Caste is a term, which is used to specify a group of people having a specific social rank and dates back to 1200 BCE. The Indian term for caste is jati, and generally designates a group that can vary in size from a handful to many thousands. There are thousands of jatis each with its own rules and customs. The various jatis are traditionally arranged in hierarchical order and fit into one of the four basic varnas the (Sanskrit word for “colors”).
- The varna of Brahmans, commonly identified with priests and the learned class
- The varna of Kshatriyas, associated with rulers and warriors including property owners.
- The varna of Vaishyas, associated with commercial livelihoods (i.e. traders)
- The varna of Shudras, the servile labourers
The Untouchables occupy a place that is not clearly defined by boundaries and is outside of the varna scheme. Their jobs (such as toilet cleaning and garbage removal) cause them to be considered impure and thus “untouchable.” Historically the untouchables were not allowed in temples and many other public places. In 1950 legislation was passed to prevent any form of discrimination towards the untouchables. Although legislation has affected the status of the people, they are yet very much a visible part of Indian society.

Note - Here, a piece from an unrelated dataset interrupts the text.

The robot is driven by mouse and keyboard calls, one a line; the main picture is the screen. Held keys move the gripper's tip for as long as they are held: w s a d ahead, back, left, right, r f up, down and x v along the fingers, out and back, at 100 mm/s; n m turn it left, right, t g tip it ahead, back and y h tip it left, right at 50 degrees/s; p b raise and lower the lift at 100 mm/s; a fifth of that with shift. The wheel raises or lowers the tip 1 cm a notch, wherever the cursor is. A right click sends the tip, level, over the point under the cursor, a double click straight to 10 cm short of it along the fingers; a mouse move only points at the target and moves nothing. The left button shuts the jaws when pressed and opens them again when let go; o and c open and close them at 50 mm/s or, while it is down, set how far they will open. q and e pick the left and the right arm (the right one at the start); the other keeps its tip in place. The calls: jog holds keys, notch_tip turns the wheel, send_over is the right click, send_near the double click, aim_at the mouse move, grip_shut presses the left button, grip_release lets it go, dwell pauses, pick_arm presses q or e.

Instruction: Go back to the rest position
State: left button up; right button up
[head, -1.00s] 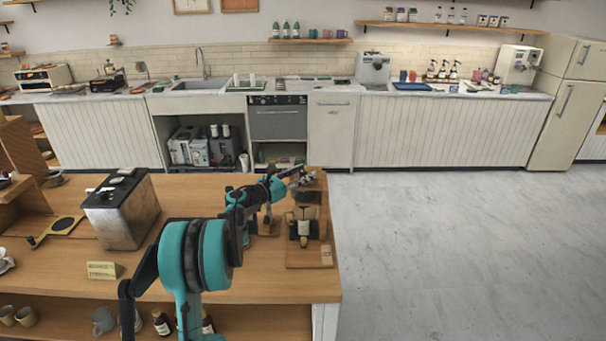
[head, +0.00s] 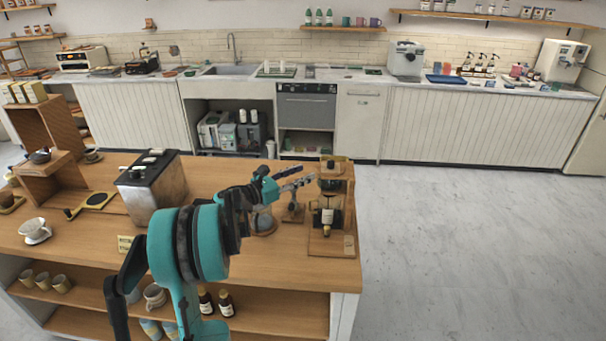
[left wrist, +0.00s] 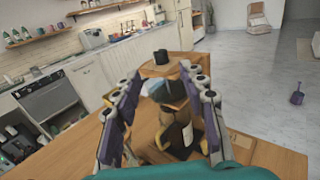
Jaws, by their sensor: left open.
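My left gripper (head: 296,178) is open and empty above the right end of the wooden counter (head: 245,262), pointing right in the head view. In the left wrist view its two purple-padded fingers (left wrist: 160,100) stand apart. Beyond and between them is a pour-over coffee stand (head: 333,243) with a dark-topped glass carafe (head: 325,212) on its wooden base. The wrist view also shows the carafe (left wrist: 178,138) below the fingers. I cannot tell the exact gap between fingers and stand. My right gripper is not in view.
A metal box-shaped machine (head: 165,188) stands on the counter left of my arm. A white dripper cup (head: 34,230) sits at the left. Bottles (head: 225,302) and cups are on the shelf below. Open grey floor (head: 460,250) lies to the right.

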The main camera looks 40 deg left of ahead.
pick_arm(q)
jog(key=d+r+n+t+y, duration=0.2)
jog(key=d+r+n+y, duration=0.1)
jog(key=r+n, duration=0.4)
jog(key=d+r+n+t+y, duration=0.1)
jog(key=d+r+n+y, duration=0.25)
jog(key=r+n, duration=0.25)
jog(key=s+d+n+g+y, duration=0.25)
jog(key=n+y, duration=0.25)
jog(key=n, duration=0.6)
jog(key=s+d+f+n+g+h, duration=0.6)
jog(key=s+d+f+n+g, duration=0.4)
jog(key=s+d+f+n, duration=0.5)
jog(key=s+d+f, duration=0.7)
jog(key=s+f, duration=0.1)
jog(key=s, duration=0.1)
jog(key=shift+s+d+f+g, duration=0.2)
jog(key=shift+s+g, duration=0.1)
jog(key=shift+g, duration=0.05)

The varna system is inter-linked with creation, lending itself a great deal of reverence and validity. If space, time the congregation of the gods and goddesses, the natural world, scripture and ritual, and the human body itself-if all these realms bear classification according to varna, how could an organization of society be regarded as anything other than the way things should be?
There are several theories regarding the origins of the Indian caste system. One posits that the Indian and Aryan classes (“pistras”) show similarity, wherein the priests are Brahmins, the warriors are Kshatriya, the merchants are Vaishya, and the artisans are Shudras. Another theory is that of Georges Dumézil, who formulated the trifunctional hypothesis of social class.
According to the Dumézil theory, ancient societies had three main classes, each with distinct functions: the first judicial and priestly, the second connected with the military and war, and the third class focused on production, agriculture, craft and commerce. Dumézil proposed that Rex-Flamen of the Roman Empire is etymologically similar to Raj-Brahman of ancient India and that they made offerings to deus and deva respectively, each with statutes of conduct, dress and behaviour that were similar.
From the Bhakti school, the view is that the four divisions were originally created by Krishna. “According to the three modes of material nature and the work associated with them, the four divisions of human society were created.”